Transcribe the whole listing below without changing a word, but leave out every image.
====
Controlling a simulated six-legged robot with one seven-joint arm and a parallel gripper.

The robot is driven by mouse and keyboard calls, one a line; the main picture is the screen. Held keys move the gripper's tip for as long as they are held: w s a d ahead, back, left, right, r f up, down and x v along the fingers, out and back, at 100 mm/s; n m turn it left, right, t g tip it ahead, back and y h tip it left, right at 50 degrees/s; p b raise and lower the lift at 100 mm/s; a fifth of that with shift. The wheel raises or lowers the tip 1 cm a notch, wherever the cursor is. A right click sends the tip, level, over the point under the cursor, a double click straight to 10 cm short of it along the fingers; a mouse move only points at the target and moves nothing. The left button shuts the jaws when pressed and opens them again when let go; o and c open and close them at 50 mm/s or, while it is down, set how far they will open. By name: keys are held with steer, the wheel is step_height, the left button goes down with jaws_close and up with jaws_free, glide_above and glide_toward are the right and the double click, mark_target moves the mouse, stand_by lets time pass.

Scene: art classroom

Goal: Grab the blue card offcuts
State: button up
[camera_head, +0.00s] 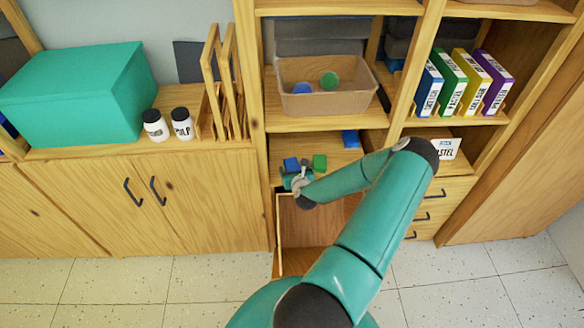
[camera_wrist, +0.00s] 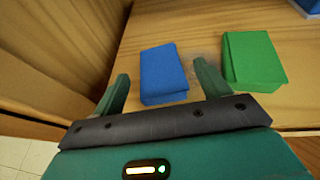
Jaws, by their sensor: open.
====
▶ _Solution to the problem_
Controlling a simulated six-legged robot with one seven-joint arm and a parallel gripper.

The robot is driven by mouse and keyboard calls, one a line; the main picture is the screen. Held keys move the gripper's tip for as long as they are held: w s a d ahead, back, left, right, r f up, down and x v along the fingers, out and back, at 100 mm/s; n m turn it left, right, t g tip it ahead, back and y h tip it left, right at 50 degrees/s; p b raise and lower the lift at 100 mm/s; a fifth of that with shift. The wheel raises or lowers the tip 1 cm a notch, wherever the cursor is. A right click sends the tip, level, over the point under the cursor, a double click straight to 10 cm short of it along the fingers; a mouse move only points at the target and moves nothing. The left button shuts the jaws when pressed and opens them again when let go; o and c open and close them at 50 mm/s or, while it is down, set how far they will open. By name: keys are held with steer, the wheel is step_height, the left button goes down with jaws_close and up with jaws_free, glide_above and glide_toward are the right and the double click, mark_target moves the mouse, stand_by lets time pass.

Scene: art classroom

Goal: Grab the blue card offcuts
State: button up
[camera_head, +0.00s] 
[camera_wrist, +0.00s] 
Jaws, by their sensor: open.

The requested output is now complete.